Late last year, we reported that the government would shortly be issuing their response to a consultation on the new building safety regime for occupied high-risk buildings under the Building Safety Act 2022 (the Act). The consultation aimed to clarify which parts of an occupied higher-risk building an “accountable person” would be responsible for, and confirm the key building information that would need to be submitted to the Building Safety Regulator (the Regulator). The government has now issued their response to the consultation together with draft regulations supplementing the Act, which we expect to be approved by Parliament in the next few months.
In this blog we’ve selected a couple of the key updates arising from the consultation which all owners of buildings which are more than seven storeys (or 18 metres) in height should be aware of moving forward. We’ll be talking about these regulations in more detail over the coming weeks as further guidance is issued by the Regulator.
Multiple Accountable Persons – assigned responsibilities
One of the key measures introduced under the Act is the identification of an “Accountable Person” (AP) for residential high-rise buildings, who takes responsibility for managing building safety under Part 4 of the Act. This person is either the owner of the common parts of the building or the person responsible for maintaining them.
However, if there is more than one AP in one building (for example, due to multiple owners under more complex schemes), the Act doesn’t clarify for which parts of the building each AP will be directly responsible. The regulations propose assigning responsibility for these duties based on an AP’s legal interest in the property or the area for which they have a repairing obligation. One of the questions posed by the government in their consultation was whether this was a reasonable approach to be taking?
Some respondents raised concerns that, under the Act, an AP could be responsible for parts of the building they don’t directly control, and that an AP would be responsible for hazards caused by residents or contractors.

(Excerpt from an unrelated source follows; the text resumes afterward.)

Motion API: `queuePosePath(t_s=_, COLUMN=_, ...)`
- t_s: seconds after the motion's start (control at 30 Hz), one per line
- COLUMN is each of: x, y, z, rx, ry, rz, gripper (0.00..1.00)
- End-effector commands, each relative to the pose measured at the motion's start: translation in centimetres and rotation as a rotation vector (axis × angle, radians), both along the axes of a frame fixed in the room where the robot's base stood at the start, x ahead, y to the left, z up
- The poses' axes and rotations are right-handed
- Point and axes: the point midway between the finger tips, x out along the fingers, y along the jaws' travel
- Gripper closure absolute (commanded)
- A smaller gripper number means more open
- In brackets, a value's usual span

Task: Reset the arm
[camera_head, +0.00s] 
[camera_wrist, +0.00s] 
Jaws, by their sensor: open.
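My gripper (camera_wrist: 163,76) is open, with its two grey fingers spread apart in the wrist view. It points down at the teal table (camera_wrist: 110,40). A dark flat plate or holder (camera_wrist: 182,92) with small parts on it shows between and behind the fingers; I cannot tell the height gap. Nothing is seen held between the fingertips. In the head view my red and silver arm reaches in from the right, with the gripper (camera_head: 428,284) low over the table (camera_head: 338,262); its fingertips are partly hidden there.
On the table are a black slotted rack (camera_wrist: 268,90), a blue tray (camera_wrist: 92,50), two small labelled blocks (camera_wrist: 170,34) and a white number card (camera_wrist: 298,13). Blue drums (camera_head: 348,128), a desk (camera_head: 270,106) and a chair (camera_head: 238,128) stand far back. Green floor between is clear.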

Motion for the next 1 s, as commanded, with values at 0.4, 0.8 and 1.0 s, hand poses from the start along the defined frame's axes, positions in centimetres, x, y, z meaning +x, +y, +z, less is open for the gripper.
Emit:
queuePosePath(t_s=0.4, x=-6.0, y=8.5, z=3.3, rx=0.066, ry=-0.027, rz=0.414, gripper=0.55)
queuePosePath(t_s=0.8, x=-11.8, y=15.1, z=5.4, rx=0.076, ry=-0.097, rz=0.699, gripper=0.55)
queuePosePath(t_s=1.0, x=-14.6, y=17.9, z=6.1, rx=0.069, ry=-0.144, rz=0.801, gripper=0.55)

In their response, the government clarified that the proposal will not make freeholders liable for ensuring fire and structural safety for parts of a building over which they have no control. Instead, responsibilities under the regulations are to be assigned to each AP based on their legal ownership or repairing obligations for the part they manage. The regulations also confirm that APs must take reasonable steps to mitigate risks caused by other residents, including by engaging residents under its residents’ engagement strategy and providing them with safety advice. We’re told that the Regulator will be issuing guidance to support APs on these responsibilities over the coming months.
Key building information – what information is needed?
The Act requires duty holders to provide certain key building information to the Regulator – for example, the building’s evacuation strategy and external materials used in its construction. This information will then be published by the Regulator (subject to any privacy or security exemptions).
One of the questions asked in the consultation was whether any of the data requirements set out under Part 4 of the Act should be changed? Some respondents were concerned about the administrative burden and costs involved in procuring the information, for example, where structural surveys may be needed if the information isn’t readily to hand.
The government’s response to these areas of concern is that information regarding (i) the type and date of significant building work carried out under the new regime and (ii) the fire safety design standard, would be optional rather than mandatory, noting that the costs involved in obtaining this information for existing buildings could be disproportionate. A separate impact assessment outlining the costs involved in providing key information will be published by the Regulator shortly which should hopefully provide more visibility.
Based on further feedback from respondents to the consultation, the regulations now require that information regarding the primary use and other uses of the building (including any below ground floors), and the types of energy storage in the building, must be provided to the Regulator.
The Regulator intends to create an online tool to assist duty holders in providing this information, which is expected to arrive once Parliament has approved the regulations.
With some 13,000 existing higher risk buildings needing to be registered with the Regulator, the government recognises that they need to put in place the necessary guidance and reporting framework to enable APs to deliver the key building information as early as possible from April 2023. As such, we expect to see a flurry of guidance and further communications from government and the Regulator over the next few weeks and months, and will be sure to bring you further developments as and when they emerge.